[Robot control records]
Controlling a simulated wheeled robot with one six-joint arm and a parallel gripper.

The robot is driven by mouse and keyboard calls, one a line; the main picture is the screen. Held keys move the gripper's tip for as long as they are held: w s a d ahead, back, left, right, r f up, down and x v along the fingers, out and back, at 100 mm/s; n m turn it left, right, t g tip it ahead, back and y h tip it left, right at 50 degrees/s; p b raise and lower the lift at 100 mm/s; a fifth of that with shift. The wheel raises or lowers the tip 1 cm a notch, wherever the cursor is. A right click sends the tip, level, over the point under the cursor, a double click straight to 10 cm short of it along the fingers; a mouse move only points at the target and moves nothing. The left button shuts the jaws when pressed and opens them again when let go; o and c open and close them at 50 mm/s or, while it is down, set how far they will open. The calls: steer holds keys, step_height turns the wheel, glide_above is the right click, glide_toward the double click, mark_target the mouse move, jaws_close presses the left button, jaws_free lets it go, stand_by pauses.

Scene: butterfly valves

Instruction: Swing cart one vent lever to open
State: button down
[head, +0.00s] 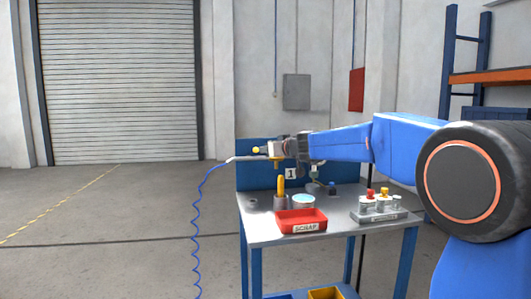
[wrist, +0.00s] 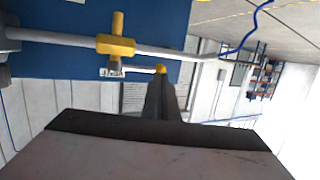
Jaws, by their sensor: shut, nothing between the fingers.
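Cart one is the steel-topped bench with a blue back panel (head: 262,178) and a "1" sign (head: 291,174). A grey pipe (wrist: 65,38) runs along it and carries a yellow valve body (wrist: 117,46), whose yellow stub (head: 277,164) hangs down in the head view. The vent lever (wrist: 138,71) is a thin grey bar with a yellow knob (wrist: 160,69); it lies roughly along the pipe. The knob also shows in the head view (head: 255,150). My gripper (wrist: 161,80) is shut and empty, its tips close by the knob; I cannot tell if they touch.
A blue coiled hose (head: 195,210) hangs from the pipe's left end. On the cart top stand a red scrap tray (head: 301,221), a yellow-handled tool in a cup (head: 281,190) and a grey block with coloured knobs (head: 378,213). The floor to the left is clear.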

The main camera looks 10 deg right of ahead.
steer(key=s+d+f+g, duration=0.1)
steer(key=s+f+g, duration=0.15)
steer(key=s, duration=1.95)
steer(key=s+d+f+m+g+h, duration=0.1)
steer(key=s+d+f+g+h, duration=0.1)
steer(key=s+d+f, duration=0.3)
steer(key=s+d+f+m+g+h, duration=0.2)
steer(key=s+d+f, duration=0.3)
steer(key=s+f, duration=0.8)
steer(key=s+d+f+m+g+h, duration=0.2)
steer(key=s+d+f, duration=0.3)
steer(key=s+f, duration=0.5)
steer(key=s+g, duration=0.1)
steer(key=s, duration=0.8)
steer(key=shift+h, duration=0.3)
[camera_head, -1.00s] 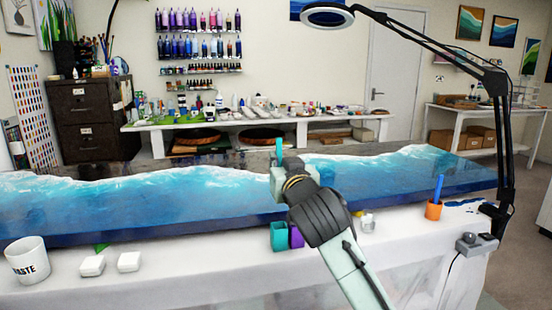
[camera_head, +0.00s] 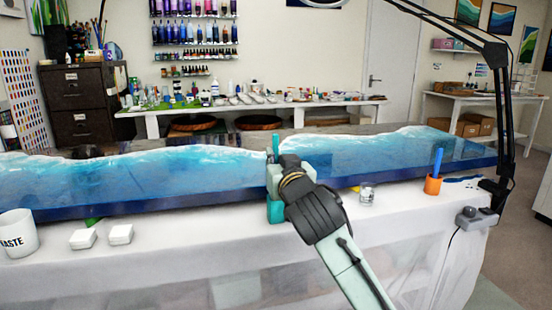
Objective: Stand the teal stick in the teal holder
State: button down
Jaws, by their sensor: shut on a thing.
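The teal stick (camera_head: 275,146) stands upright in my gripper (camera_head: 274,172), with its top showing above the fingers. My gripper is shut on it. The teal holder (camera_head: 276,212) stands on the white-covered table, directly below my gripper in the picture. The gripper covers the holder's upper part and mouth, so I cannot tell whether the stick's lower end is inside it.
A blue wave resin slab (camera_head: 120,185) runs along the table behind the holder. An orange holder (camera_head: 433,185) with a blue stick (camera_head: 438,162) and a clear cup (camera_head: 367,195) stand to the right. A white waste cup (camera_head: 18,234) and two white boxes (camera_head: 121,234) are at left.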

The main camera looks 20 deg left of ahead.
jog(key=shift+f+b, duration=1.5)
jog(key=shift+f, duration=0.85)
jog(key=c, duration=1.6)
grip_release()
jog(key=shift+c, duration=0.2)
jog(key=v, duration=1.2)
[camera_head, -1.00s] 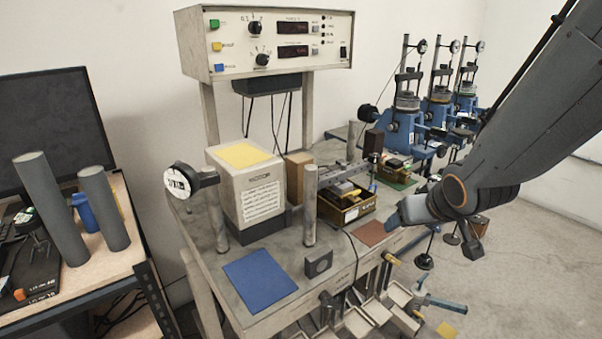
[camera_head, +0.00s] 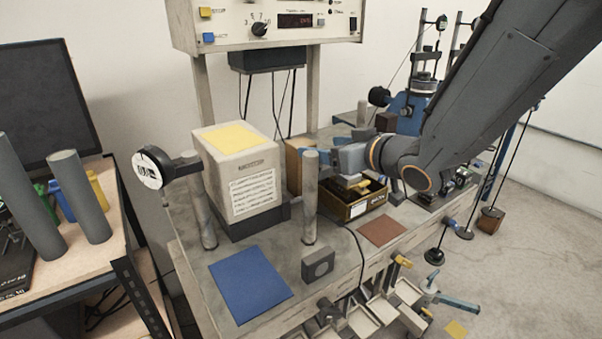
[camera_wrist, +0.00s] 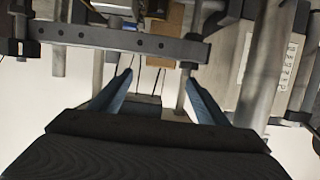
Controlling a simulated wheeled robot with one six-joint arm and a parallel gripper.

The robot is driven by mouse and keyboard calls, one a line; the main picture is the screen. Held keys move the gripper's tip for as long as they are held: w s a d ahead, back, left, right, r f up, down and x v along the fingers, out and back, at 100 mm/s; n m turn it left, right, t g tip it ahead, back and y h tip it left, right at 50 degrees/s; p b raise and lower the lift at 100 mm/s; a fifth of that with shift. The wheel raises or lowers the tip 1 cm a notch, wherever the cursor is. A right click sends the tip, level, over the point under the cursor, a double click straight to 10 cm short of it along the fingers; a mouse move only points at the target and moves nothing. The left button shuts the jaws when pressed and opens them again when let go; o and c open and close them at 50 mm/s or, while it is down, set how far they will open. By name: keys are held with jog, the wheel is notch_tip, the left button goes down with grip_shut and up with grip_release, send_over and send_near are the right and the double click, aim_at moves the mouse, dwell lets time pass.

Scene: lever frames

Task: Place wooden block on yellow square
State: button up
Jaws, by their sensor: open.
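The wooden block (camera_head: 293,158) is light brown and stands on the bench just behind and right of the white motor box (camera_head: 251,190), partly hidden by the box and a grey post. A brown block that appears to be the same one shows at the top of the wrist view (camera_wrist: 165,36). The yellow square (camera_head: 231,138) lies on top of the motor box. My gripper (camera_head: 322,143) is open and empty, with its blue fingers close to the right of the block. In the wrist view, the blue fingers (camera_wrist: 160,92) are spread apart with no object between them.
Grey posts (camera_head: 310,198) stand near the block. An open box (camera_head: 352,203) of parts lies below my gripper. A control panel (camera_head: 265,24) overhangs the back. A blue square (camera_head: 250,283) and a reddish-brown square (camera_head: 382,230) lie on the bench. Another yellow patch (camera_head: 456,329) is on the floor.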

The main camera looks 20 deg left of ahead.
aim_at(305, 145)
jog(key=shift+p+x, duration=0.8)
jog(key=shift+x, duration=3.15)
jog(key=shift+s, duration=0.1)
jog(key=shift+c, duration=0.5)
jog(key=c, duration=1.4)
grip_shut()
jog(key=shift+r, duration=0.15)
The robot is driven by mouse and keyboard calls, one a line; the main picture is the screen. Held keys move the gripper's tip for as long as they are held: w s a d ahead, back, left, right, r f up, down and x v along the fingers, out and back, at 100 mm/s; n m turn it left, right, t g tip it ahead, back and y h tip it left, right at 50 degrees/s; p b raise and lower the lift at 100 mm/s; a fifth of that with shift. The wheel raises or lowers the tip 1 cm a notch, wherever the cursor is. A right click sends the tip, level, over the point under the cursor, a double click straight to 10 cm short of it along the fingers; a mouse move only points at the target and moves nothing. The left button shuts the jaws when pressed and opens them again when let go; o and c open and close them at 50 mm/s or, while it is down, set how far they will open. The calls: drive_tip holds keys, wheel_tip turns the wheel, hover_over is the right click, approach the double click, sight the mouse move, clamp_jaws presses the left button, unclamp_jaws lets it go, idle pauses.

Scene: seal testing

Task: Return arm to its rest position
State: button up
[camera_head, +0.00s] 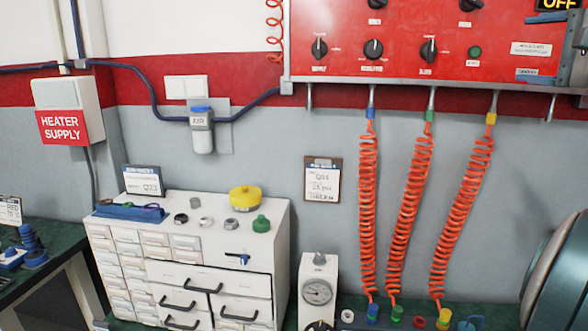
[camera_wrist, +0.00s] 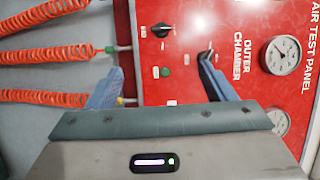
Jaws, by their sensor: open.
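My gripper (camera_wrist: 163,92) shows in the wrist view with its two blue-grey fingers spread apart. Nothing is between the fingers. It faces the red air test panel (camera_wrist: 185,30), with knobs, gauges and orange coiled hoses in that view.
A white drawer cabinet (camera_head: 205,295) carries loose fittings and a yellow cap (camera_head: 244,197). Three orange coiled hoses (camera_head: 407,215) hang from the red panel (camera_head: 400,45) to coloured fittings on the green bench. A gauge block (camera_head: 317,290) stands beside the cabinet.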

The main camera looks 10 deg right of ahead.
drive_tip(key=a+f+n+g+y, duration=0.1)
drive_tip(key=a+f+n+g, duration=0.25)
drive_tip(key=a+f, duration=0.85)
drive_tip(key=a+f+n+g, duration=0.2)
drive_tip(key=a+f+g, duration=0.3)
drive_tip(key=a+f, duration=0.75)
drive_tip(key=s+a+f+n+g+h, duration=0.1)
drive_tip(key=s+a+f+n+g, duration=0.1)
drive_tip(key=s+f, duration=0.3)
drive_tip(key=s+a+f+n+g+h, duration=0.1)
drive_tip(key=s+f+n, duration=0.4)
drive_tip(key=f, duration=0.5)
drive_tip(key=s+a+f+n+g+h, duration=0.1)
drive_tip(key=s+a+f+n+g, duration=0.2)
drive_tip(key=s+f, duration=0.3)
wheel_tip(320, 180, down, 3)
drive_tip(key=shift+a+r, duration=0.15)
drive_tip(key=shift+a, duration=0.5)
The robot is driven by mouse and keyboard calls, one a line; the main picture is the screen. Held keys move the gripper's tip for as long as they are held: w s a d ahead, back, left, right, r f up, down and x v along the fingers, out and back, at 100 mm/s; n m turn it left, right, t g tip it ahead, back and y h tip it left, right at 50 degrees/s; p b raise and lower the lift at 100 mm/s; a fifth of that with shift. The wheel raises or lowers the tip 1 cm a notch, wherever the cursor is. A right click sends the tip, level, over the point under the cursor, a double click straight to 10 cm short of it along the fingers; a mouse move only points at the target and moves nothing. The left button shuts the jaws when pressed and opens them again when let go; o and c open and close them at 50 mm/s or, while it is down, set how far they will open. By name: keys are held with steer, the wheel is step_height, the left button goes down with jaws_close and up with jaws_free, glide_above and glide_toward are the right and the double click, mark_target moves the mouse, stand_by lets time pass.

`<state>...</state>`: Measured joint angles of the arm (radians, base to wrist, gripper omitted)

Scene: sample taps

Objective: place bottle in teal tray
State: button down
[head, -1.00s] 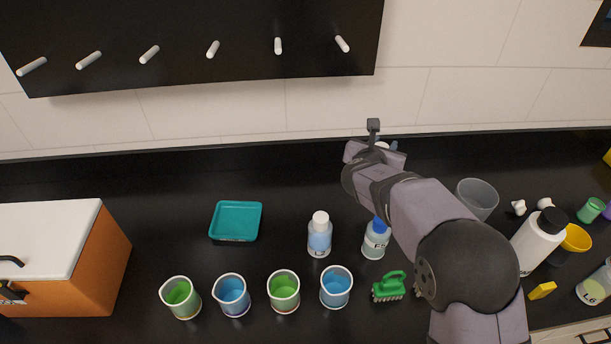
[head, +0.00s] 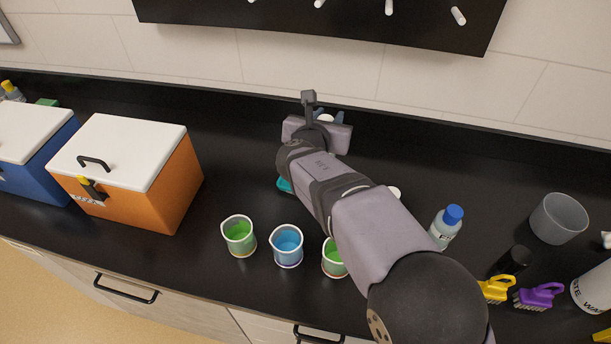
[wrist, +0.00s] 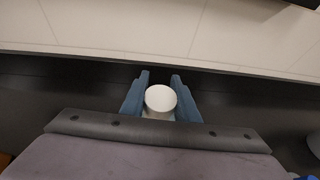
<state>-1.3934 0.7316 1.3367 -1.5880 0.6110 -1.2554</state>
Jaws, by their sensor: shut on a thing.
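My gripper (head: 325,118) is shut on a white-capped bottle (wrist: 160,98), whose cap sits between the two blue fingers in the wrist view. In the head view only a bit of the bottle's white cap (head: 326,118) shows beyond the wrist. The bottle's body and lower end are hidden. The teal tray (head: 284,185) is mostly hidden behind my arm; only its left edge shows. The gripper appears above and beyond the tray, slightly to its right. Its height over the counter cannot be judged.
Beakers of green (head: 239,232) and blue (head: 287,246) liquid stand in front of the tray. An orange box (head: 168,185) is at left. A blue-capped bottle (head: 446,227) and a grey cup (head: 558,218) stand at right. The black counter between box and tray is clear.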

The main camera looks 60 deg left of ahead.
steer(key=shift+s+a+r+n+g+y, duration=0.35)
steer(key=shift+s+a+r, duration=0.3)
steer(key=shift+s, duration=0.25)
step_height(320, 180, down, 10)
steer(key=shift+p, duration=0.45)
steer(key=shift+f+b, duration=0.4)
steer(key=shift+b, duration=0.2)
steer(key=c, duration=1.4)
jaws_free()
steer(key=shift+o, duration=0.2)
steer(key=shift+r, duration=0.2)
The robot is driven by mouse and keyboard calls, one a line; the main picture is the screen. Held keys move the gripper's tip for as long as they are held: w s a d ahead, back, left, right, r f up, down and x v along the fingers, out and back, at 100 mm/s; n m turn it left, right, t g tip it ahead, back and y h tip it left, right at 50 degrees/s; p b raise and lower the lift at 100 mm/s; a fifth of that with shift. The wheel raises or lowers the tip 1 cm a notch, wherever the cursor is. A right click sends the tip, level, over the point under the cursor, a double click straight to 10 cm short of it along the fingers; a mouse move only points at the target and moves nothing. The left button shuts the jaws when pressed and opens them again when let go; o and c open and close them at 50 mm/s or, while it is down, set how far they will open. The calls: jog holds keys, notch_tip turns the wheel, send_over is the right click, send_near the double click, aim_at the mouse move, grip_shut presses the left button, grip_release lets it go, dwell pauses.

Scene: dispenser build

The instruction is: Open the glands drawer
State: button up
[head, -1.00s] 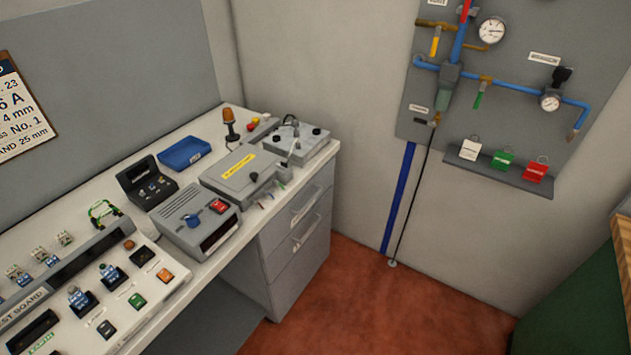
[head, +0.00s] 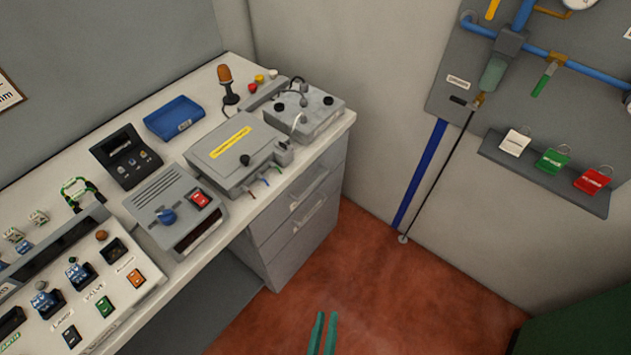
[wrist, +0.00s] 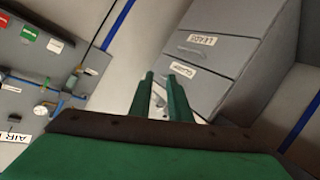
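The grey drawer unit stands under the right end of the bench, with an upper drawer (head: 312,187) and a lower drawer (head: 308,232). Both look shut and have bar handles. In the wrist view, which looks upside down, one drawer front carries a label that seems to read LEADS (wrist: 203,39). The other carries a smaller label, perhaps GLANDS (wrist: 182,69), on the drawer nearer the bench top. My gripper (head: 323,325) shows as two green fingers at the bottom of the head view, in front of the unit and apart from it. Its fingers (wrist: 159,77) are parted and empty.
The bench top (head: 225,215) holds a grey box with a yellow label (head: 228,142), a blue tray (head: 174,118) and a test board. A wall panel (head: 560,120) with pipes and tags hangs to the right. The red floor before the drawers is clear.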

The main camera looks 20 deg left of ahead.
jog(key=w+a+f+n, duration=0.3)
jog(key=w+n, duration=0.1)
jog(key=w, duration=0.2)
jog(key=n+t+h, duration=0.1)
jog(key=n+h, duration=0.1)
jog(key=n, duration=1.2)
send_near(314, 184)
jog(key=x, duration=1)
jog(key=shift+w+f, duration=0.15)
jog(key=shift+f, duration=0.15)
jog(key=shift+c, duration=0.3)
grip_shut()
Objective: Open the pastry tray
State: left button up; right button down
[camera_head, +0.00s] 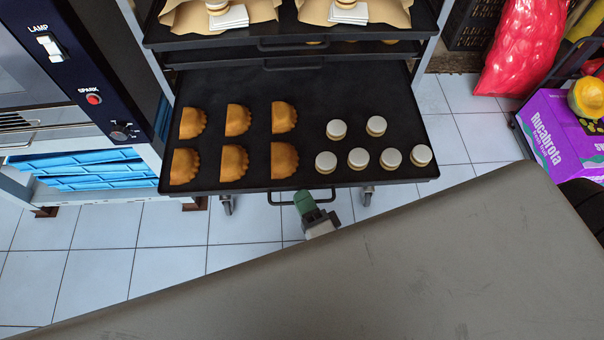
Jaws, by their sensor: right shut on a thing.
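The pastry tray (260,92) is a black tray that sticks far out from the front of a rack, below other trays. Its left half holds several golden-brown half-moon pastries (234,162). Its right half holds several small round white-topped sandwich biscuits (358,157). A thin dark handle (279,204) runs along the middle of its front edge. My right gripper (304,201), dark with a green part, is shut on this handle. Its fingertips are small and partly hard to make out, and the rest of the arm is hidden. My left gripper is not in view.
Two more black trays stand above, the top one (360,31) carrying paper sheets and pastries. A dark control panel (79,62) with a lamp switch and a red button stands left. A purple box (557,137) and a red sack (521,50) are right. Tiled floor (170,235) lies in front.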

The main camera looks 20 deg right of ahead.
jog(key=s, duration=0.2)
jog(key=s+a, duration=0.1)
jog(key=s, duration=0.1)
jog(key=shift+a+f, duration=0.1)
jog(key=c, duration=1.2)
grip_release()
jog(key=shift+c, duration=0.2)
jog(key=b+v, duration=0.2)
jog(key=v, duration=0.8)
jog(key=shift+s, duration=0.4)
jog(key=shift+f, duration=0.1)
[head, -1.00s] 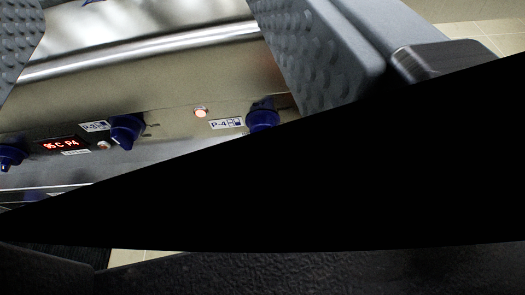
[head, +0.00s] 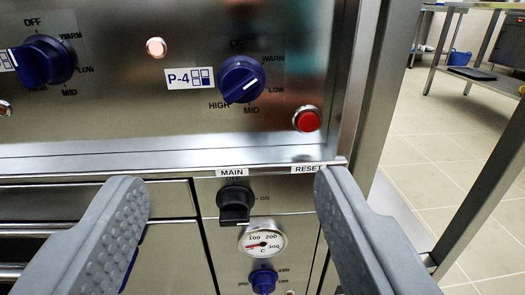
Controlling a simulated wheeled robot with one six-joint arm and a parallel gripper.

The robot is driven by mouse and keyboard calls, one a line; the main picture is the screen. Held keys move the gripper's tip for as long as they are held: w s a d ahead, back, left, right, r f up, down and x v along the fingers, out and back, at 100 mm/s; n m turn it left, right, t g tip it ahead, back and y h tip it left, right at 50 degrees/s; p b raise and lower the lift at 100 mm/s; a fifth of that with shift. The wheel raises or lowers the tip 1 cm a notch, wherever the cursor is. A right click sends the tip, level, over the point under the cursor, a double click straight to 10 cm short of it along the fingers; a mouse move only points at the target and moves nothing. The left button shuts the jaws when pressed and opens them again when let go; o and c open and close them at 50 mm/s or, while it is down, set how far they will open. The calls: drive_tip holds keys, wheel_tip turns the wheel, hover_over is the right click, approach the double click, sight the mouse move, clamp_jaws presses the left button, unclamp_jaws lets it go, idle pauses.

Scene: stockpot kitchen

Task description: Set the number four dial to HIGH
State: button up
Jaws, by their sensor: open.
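The number four dial (head: 242,79) is a blue knob on the steel panel, right of the P-4 label (head: 190,79). Around it I read WARM, LOW, MID and HIGH; the mark at its top is partly hidden by the knob. HIGH (head: 219,105) is at its lower left. A white line on the knob slants from lower left to upper right; I cannot tell which end points to the setting. My gripper (head: 229,180) is open and empty, its fingers wide apart. In the picture the tips are below the dial, one to each side, not touching it.
Another blue dial (head: 43,60) is at upper left, with a lit lamp (head: 156,47) between the dials. A red RESET button (head: 307,119) is at lower right. A ledge (head: 120,158) runs below, above the black MAIN switch (head: 235,203) and a gauge (head: 262,240). Open floor lies right.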

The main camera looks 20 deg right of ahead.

» **WRITTEN PROBLEM**:
Identify each line in the records above that contains the word "Task", and copy it out in full.

» **SOLUTION FOR THIS PROBLEM**:
Task: Place wooden block on yellow square
Task: Return arm to its rest position
Task description: Set the number four dial to HIGH

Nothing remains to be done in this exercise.